◆ The request:
Extract, unchanged, each line of the listing below from its first line through the line that contains "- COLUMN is", inclusive, and nothing else.

— START Dataset content —

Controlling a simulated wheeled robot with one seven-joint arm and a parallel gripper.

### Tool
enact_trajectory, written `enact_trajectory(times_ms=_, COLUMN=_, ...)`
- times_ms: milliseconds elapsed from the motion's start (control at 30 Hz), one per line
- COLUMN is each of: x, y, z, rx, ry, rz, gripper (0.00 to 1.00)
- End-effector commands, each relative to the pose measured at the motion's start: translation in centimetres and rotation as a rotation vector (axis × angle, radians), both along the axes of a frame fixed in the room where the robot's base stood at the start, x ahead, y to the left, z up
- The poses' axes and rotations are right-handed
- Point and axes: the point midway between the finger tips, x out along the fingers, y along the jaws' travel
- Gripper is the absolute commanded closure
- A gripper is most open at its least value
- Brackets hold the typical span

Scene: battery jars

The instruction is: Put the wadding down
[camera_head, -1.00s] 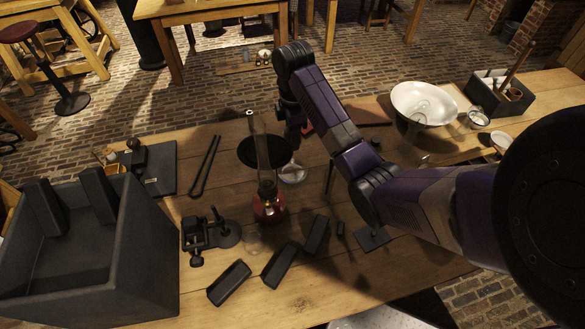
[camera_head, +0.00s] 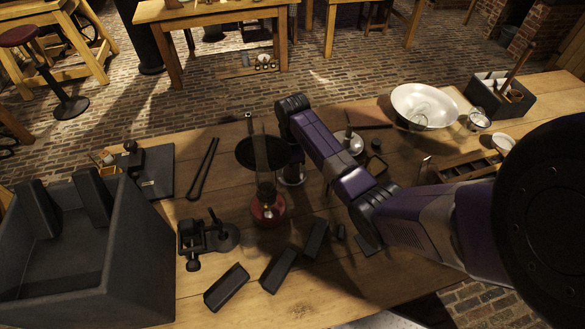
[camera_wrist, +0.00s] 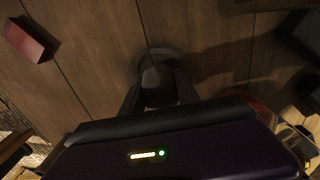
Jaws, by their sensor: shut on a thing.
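My gripper (camera_wrist: 158,98) points down over the wooden table in the wrist view. Its two dark fingers are closed around a dark rounded lump, which I take to be the wadding (camera_wrist: 158,82). A dark round shape shows around or just behind the lump, close to the tabletop; I cannot tell whether the lump touches it. In the head view the gripper is mostly hidden behind my arm and the oil lamp, and I cannot make out the wadding there.
The red oil lamp (camera_head: 268,207) with its dark shade stands close beside my gripper. A small dark clamp device (camera_head: 206,238) and several black blocks (camera_head: 228,286) lie nearer. A large grey box (camera_head: 140,250) is at left, a white bowl (camera_head: 424,104) at right. A reddish block (camera_wrist: 27,39) shows in the wrist view.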

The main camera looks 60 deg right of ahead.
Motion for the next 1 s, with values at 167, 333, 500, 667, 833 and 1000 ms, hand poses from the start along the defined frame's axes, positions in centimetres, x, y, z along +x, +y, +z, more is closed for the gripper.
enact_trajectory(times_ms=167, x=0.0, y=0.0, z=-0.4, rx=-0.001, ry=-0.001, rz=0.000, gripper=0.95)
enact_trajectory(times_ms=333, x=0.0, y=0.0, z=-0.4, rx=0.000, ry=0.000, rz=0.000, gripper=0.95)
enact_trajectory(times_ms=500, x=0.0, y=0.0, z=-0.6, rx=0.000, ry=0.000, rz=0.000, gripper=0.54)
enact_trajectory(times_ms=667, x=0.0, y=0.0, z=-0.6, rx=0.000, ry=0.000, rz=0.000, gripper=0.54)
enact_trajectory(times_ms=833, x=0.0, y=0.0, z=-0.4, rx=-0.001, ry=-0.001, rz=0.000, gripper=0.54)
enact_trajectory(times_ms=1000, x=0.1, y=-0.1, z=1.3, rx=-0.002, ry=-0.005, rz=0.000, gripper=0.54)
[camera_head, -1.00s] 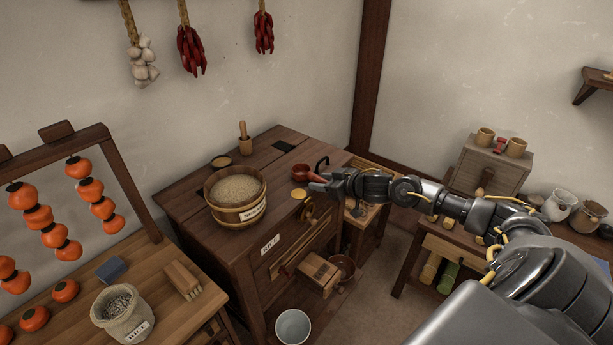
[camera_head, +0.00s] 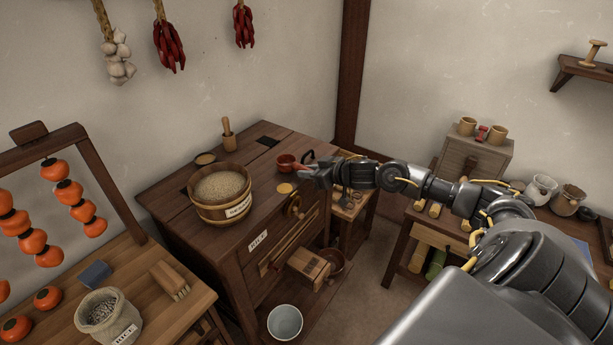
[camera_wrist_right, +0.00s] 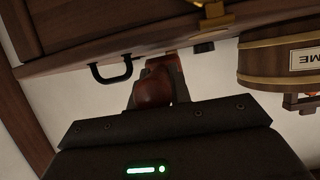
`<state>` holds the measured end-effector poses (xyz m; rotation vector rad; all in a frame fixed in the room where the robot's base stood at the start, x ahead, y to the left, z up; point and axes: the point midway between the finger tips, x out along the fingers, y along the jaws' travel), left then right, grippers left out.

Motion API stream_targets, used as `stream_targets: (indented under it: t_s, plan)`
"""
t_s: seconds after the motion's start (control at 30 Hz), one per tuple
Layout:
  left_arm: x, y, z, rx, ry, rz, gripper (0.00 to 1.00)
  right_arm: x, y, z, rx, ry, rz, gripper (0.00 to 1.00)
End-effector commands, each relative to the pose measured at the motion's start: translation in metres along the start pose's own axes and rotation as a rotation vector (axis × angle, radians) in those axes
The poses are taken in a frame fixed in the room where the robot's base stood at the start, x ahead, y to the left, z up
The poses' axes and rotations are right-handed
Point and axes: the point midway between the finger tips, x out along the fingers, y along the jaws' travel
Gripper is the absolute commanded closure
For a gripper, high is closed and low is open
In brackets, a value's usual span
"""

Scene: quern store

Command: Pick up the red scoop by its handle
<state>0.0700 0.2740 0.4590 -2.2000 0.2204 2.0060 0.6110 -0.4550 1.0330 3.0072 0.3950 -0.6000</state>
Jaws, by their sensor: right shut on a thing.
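The red scoop (camera_head: 287,162) is at the far right part of the dark wooden chest top in the head view. My right gripper (camera_head: 307,173) reaches it from the right and is shut on its handle, which the fingers mostly hide. In the right wrist view the red scoop (camera_wrist_right: 153,88) shows between the fingers, dark against the pale wall. I cannot tell whether its bowl touches the chest top or is just above it. My left gripper is not in view.
A grain tub (camera_head: 219,207) stands left of the scoop on the chest (camera_head: 165,200). A black handle (camera_head: 308,157) is close behind the gripper. A yellow disc (camera_head: 285,188) lies in front of the scoop. A pestle (camera_head: 229,134) stands farther back.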

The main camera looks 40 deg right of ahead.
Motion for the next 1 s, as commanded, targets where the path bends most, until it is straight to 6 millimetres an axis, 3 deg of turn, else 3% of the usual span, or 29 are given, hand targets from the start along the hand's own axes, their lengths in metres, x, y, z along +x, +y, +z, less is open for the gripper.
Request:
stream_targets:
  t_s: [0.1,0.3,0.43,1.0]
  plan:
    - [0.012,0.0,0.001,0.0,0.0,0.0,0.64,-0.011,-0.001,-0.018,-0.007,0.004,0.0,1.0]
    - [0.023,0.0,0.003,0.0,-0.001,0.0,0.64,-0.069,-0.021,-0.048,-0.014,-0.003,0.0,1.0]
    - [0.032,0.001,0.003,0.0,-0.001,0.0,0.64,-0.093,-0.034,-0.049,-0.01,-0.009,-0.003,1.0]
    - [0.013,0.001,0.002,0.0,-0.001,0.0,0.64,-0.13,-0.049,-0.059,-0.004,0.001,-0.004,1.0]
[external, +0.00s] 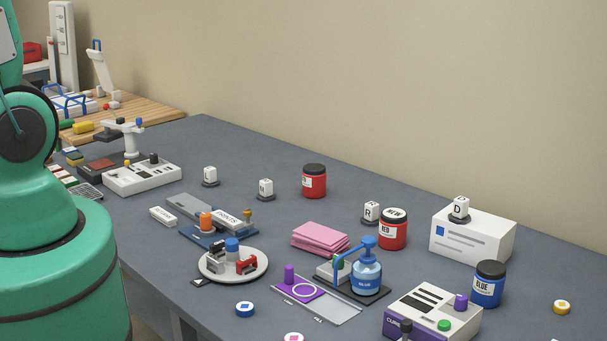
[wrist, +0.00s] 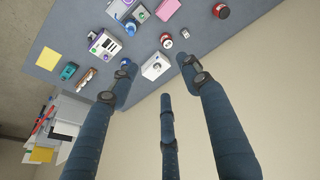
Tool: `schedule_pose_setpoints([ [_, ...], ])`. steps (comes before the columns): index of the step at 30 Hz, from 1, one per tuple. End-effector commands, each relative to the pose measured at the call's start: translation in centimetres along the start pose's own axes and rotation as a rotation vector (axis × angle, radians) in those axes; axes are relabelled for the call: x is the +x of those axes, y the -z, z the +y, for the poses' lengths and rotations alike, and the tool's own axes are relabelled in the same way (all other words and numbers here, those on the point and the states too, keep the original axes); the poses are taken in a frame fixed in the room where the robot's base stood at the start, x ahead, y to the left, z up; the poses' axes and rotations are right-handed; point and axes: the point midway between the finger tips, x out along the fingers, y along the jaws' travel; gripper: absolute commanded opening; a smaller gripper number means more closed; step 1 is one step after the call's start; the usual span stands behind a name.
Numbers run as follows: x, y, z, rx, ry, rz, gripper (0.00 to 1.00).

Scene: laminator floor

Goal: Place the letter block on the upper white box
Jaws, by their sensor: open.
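A white letter block marked D (external: 459,206) stands upright on its dark round base on top of the upper white box (external: 472,240), near its front-left edge. Other white letter blocks stand on the grey table, one marked R (external: 371,210) left of the box and two (external: 210,174) (external: 266,187) farther left. In the wrist view the white box (wrist: 152,71) lies between the fingertips. My gripper (wrist: 160,74) has its three dark blue fingers spread, with nothing held between them. My gripper is outside the external view.
A red jar (external: 392,230) stands left of the box, a blue jar (external: 489,284) in front of it. A white-and-purple box (external: 432,316), a blue pump bottle (external: 366,276), pink cloths (external: 320,239) and a round tray (external: 258,272) occupy the front. Open table lies right of the box.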

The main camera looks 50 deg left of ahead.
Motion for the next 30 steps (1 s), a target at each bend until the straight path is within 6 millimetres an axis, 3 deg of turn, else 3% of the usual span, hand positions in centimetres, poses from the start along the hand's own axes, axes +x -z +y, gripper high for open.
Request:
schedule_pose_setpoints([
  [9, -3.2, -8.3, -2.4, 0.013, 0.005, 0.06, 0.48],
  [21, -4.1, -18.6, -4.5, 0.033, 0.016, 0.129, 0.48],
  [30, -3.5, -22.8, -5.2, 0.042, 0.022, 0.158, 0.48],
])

— END Dataset content —

◆ Answer to the task:
Controlling a simulated wheeled robot with one seven-joint arm and a parallel gripper.

### Tool
enact_trajectory, written `enact_trajectory(times_ms=_, COLUMN=_, ...)`
- times_ms: milliseconds elapsed from the motion's start (control at 30 Hz), one per line
- COLUMN is each of: x, y, z, rx, ry, rz, gripper (0.00 to 1.00)

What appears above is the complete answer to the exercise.